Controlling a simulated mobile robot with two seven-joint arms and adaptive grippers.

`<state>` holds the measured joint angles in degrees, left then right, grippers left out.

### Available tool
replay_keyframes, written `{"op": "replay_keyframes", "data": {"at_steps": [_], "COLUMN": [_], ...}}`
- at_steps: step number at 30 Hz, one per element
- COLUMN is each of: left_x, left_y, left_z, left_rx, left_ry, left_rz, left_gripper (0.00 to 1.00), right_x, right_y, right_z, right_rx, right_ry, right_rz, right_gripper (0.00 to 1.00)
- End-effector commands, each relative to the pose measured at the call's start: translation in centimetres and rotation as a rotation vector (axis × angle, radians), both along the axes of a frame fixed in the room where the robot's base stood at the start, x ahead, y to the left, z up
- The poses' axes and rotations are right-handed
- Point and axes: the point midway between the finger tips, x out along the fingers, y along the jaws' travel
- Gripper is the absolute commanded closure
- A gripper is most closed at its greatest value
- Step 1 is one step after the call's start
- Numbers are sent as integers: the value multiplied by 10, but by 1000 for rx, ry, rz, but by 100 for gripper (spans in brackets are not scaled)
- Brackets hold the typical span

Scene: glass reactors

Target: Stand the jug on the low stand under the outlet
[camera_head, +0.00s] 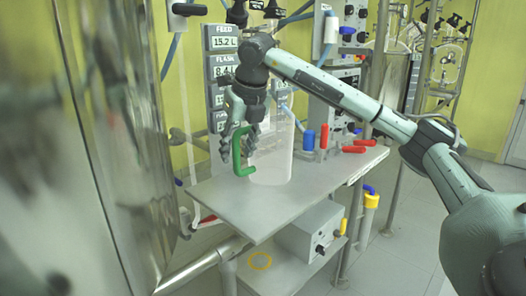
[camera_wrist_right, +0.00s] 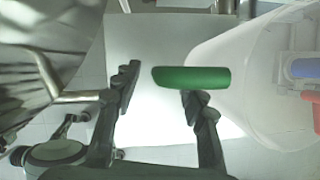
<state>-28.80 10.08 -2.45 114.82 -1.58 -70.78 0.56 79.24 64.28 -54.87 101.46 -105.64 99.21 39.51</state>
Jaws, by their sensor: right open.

____

*What needs to be done*. Tally the lines of the data that contain the string "grippers" and report the total alone.

*Exercise result*. 2